TO DO:
Print all of the lines exactly. Any picture among them stays out.

SUPPLIED INFORMATION:
──────────────────────────────

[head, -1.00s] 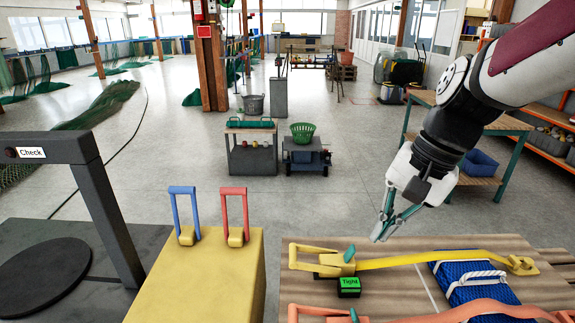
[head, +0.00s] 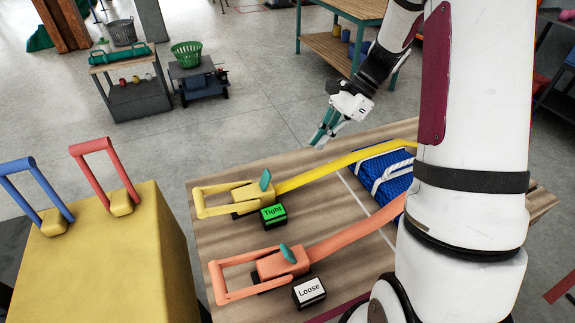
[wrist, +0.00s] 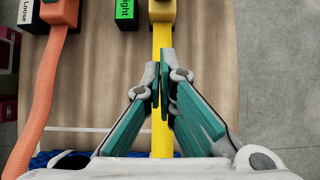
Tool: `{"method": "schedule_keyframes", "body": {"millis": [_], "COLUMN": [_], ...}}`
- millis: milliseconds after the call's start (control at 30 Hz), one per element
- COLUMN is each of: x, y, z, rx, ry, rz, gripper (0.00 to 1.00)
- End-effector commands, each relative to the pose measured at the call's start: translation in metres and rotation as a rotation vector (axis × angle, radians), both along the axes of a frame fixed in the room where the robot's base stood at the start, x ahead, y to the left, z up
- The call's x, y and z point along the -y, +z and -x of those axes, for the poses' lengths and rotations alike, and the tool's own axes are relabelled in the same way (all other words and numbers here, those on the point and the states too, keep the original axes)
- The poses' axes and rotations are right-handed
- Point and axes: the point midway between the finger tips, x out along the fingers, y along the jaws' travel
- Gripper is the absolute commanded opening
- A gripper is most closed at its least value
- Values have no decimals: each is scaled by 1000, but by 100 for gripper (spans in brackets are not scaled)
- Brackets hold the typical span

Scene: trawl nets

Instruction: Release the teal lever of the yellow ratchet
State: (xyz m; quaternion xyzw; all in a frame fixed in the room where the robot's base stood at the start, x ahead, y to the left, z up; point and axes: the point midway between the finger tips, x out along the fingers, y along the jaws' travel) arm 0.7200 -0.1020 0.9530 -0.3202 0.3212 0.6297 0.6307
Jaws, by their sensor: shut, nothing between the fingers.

──────────────────────────────

OUTPUT BELOW:
[head, -1.00s] 
[head, +0.00s] 
[wrist, +0.00s] 
Tool: `{"method": "schedule_keyframes", "body": {"millis": [_], "COLUMN": [_], ...}}`
- millis: milliseconds after the call's start (control at 30 Hz), one per element
- COLUMN is each of: x, y, z, rx, ry, rz, gripper (0.00 to 1.00)
- End-effector commands, each relative to the pose measured at the call's start: translation in metres and rotation as a rotation vector (axis × angle, radians), both along the axes of a frame fixed in the room where the robot's base stood at the start, x ahead, y to the left, z up
- The call's x, y and z point along the -y, +z and -x of those axes, for the poses' lengths and rotations alike, and the tool's own axes are relabelled in the same way (all other words and numbers here, those on the point and the states too, keep the original axes)
- The poses' axes and rotations are right-handed
- Point and axes: the point midway between the finger tips, x out along the fingers, y along the jaws' travel
- Gripper is the absolute commanded opening
- A gripper is most closed at its least value
- Values have no decimals: each is scaled by 1000, but by 100 for gripper (spans in brackets are not scaled)
- Brackets hold the typical span

Scene: trawl nets

Instruction: Release the teal lever of the yellow ratchet
State: (xyz m; quaternion xyzw; all in a frame fixed in the room where the robot's base stood at the start, x ahead, y to the left, z up; point and axes: the point midway between the finger tips, x out along the fingers, y along the jaws' travel) arm 0.7200 -0.1020 0.9530 -0.3202 0.3212 0.6297 0.6307
Jaws, by their sensor: shut, nothing between the fingers.

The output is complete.